The problem is that we all have seen empirical evidence that the relevant set of attributes changes dramatically from product category to product category, and even among sub?categories. Yet, there is no substantial body of knowledge to tell us what is the relevant set of variables that should be used in any one category. We are left to re?inventing the wheel every time we approach a new product category with multivariate mapping. This severely detracts from the general adaptation of multivariate mapping procedures at the strategic marketing planning level.
- Limits on the relevant set of products, services, or firms that will be mapped into the multivariate space is also a major issue. Although I don't believe that this is as critical an issue as the selection of the relevant variable set, it is still a serious one. A balance is required.
In this era of market fragmentation, and the rapid emergence of new product categories, and sub?categories, brought on by an acceleration of differentiated products flooding the market place, the selection of the relevant competitive set of products or services is ever?changing.
If the relevant set of products, services or firms is too broad, we may fail to uncover those truly discriminating variables that may reveal an opportunity for a competitive advantage. That is, some non?competitive products may so skew the spatial dimensions of the map that differences between the true set of competitors may be hidden or overlooked.
On the other hand, the selection of too narrow of a competitive set may destine the marketing planner to focus on the wrong competitors and wrong dimensions. As an example, department stores for years focused on competing department stores as the relevant set, ignoring the single merchandise line specialty stores and the deep discounters until the department stores' bottom lines started gushing red ink.
Given the rapid nature of change in the competitive set for most product and service lines, we could not rely on a body of literature to solve this problem. What is needed is a set of generally accepted procedures for determining the relevant competitive set at any point in time.
Permit me to continue the discussion of issues in multivariate mapping in a more abbreviated manner. I will limit my remarks from here on to discriminant analysis?based multivariate mapping, since that is what most of us are using.
- Are there particular product categories or merchandise lines or firm?types where discriminant analysis?based mapping works better? If so, then what are the characteristics of those product categories or industries.
- Is "high?involvement" in the respondent rating process a necessary prerequisite for multivariate mapping? What level of familiarity is necessary and sufficient to include a set of ratings into the definition of the relevant multivariate space?
- Extracting the dimensions.
- What are some good rules of thumb for determining how many dimensions to use?
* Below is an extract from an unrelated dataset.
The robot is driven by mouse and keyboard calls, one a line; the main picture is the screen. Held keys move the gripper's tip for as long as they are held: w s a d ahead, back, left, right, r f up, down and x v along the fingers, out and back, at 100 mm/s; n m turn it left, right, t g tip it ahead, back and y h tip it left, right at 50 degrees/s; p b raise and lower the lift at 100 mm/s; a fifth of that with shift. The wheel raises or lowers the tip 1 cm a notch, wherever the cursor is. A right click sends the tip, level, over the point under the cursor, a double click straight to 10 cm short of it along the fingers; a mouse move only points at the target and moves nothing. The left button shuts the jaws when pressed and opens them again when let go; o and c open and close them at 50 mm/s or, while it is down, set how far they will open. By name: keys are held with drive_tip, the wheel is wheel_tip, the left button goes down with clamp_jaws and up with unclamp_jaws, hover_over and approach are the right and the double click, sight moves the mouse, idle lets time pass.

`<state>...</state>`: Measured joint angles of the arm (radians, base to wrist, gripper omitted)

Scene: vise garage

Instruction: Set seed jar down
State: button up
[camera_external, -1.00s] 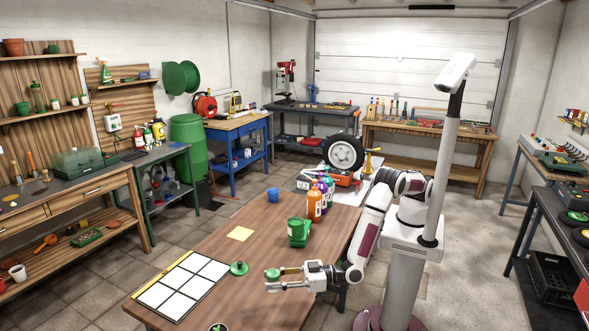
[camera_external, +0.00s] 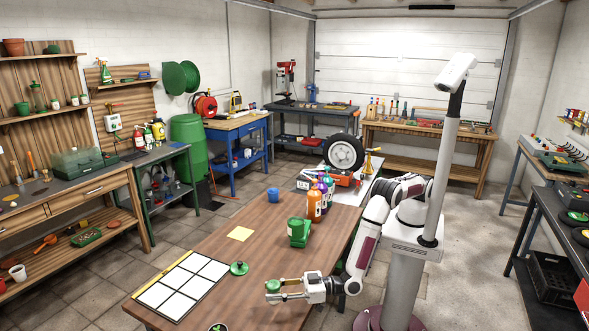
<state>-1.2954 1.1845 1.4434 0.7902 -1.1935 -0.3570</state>
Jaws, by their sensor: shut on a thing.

How much variance needs to be explained to be comfortable? How should we handle dimensions with low variance explained, but test as significant?
- How do you display more than two dimensions? What procedures and graphics algorithms are available? What graphics procedures best convey the information in the multivariate space to managers and creative professionals?
- If you are forced to use a two?dimensional map, but have three or more significant dimensions, how do you adequately show those attributes that are heavily loaded on the third dimension? Or, do you eliminate those from the display. If you do eliminate them, what criteria should you use?
- What actions should you take when the first extracted dimension explains much more variance then the second dimension. Is it appropriate to display those two dimensions as equal axes in the map?
- Plotting the variables in the derived space raises some interesting questions.
- Should variable coordinate weighting be used to show differences in the amount of variance explained by each axis?
- If so, what should be used as the appropriate weights ? percent of variance explained by each axis, eigenvalues, or something else?
- Plotting the firms/products in the perceptual space
- How should we show which products or firms are significantly different from others on the map?
- Does anyone attempt to draw confidence limits around the mapped points anymore?
- What about "ideal" points?
- Should "ideal" points be used at all?
- If so, what is the best way of doing that?
- Use importance ratings and treat these as another product rating? In other words, do we permit importance ratings to assist in the definition of the relevant space?
- Or, should we calculate standardized mean importance ratings and plug those values into the previously extracted dimensional linear equations to calculate the coordinates of the ideal point?
- Should we use respondents' highest rating of any firm/product on each attribute and use that as a set of ratings for the "ideal" product?
- What about using respondents' preferred firm/product and simply duplicate that rating as the set of "ideal" ratings under the assumption that the respondent will purchase or use that product closest to their ideal ?
- Is it appropriate to map a "generalized" space, then segment the sample on importance ratings or product preferences, then impose the mean ratings of those segments as multiple "ideal" points on the map?
- What other methodologies are there for generating "ideal points"?
- What do you do when any one of these procedures dramatically skews the map?
- Is longitudinal mapping a valid concept? What are the critical issues in overlaying maps? What are the best methods for doing this?
- Line up "index" points from successive time periods so as to minimize the variance between them? Should the index points be the vector of importance ratings, or some other measure?
- Select a very stable vector that consistently discriminates between at least two of the products or firms, and minimize the variance between their positions over successive time periods?
- Use both of these methods in combination?
- Re-generate the dimensions with each attribute from each time period representing a separate attribute, and each product from each time period representing a separate product?
- Always use the original space, and simply plug in the standardized means for each product from successive time periods into the linear dimensional equations and calculate the new coordinates?
- What other procedures are being used?
- How can you incorporate volumetric data into multivariate mapping? In other words, how can you show the marketing manager where the greatest demand exists on the map? Or, where the opportunities are.
- Are scatter plots of grouped respondent locations the only thing available?
- Or, can we develop a surface?plot over the mapped space that will depict such things as dollars spent, or number of items bought, or even number of times visited? What methods are being used now? What could be done with the new graphics packages combined with multivariate "smoothing" routines to super?impose surface plots over the derived space?
Needless to say, there are still many outstanding issues and further development opportunities with multivariate mapping procedures. I'm sure that there are others besides these. I would like to challenge this audience to address these issues, share them with your peers, publicize solutions to them, freely subject them to validations, and give us more specificity in executing this most powerful and useful marketing research procedure.